# [Stated task]
Take every line from the listing below that includes "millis" and copy it.

# [Data extract]

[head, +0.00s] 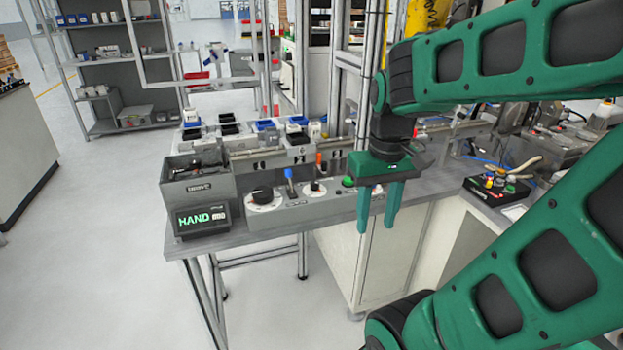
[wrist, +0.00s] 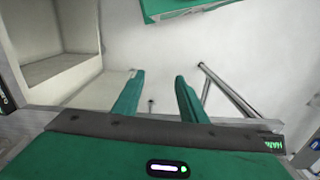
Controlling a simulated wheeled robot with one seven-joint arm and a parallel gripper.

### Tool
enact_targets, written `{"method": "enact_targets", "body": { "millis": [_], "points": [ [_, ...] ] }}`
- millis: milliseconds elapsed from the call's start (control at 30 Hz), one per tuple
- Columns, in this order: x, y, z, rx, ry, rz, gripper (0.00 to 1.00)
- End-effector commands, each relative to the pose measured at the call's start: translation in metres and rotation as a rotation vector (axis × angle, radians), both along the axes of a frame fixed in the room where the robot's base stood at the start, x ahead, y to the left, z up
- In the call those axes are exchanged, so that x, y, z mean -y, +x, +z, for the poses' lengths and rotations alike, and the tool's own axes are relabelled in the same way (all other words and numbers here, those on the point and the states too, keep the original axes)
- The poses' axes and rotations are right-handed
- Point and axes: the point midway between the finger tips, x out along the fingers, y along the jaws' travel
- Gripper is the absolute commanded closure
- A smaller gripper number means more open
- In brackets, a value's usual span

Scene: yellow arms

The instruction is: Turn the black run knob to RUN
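A grey control panel (head: 330,205) lies along the front of the bench. A large black knob (head: 263,194) sits on a white dial at its left, and a smaller black knob (head: 315,186) sits on a white dial further right. I cannot read the dial labels, so which one is the run knob is unclear. A display (head: 202,220) left of the panel reads HAND in green; it also shows at the right edge of the wrist view (wrist: 272,145). My gripper (head: 376,225) is open and empty, pointing down in front of the panel's right end, right of both knobs.
Blue-topped (head: 289,182) and orange-topped (head: 319,163) uprights stand near the knobs. A green button (head: 348,182) is beside my gripper. A grey bin (head: 200,183) stands behind the display. The floor in front is clear.

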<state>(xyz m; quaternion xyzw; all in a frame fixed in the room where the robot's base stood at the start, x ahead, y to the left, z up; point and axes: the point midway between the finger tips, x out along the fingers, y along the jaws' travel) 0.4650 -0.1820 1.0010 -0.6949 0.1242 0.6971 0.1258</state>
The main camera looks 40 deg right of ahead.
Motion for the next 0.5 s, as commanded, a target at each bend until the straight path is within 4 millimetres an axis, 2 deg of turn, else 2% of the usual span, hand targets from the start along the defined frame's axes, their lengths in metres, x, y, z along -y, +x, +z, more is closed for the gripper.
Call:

# [Exercise result]
enact_targets, written `{"method": "enact_targets", "body": { "millis": [_], "points": [ [_, ...] ] }}`
- millis: milliseconds elapsed from the call's start (control at 30 Hz), one per tuple

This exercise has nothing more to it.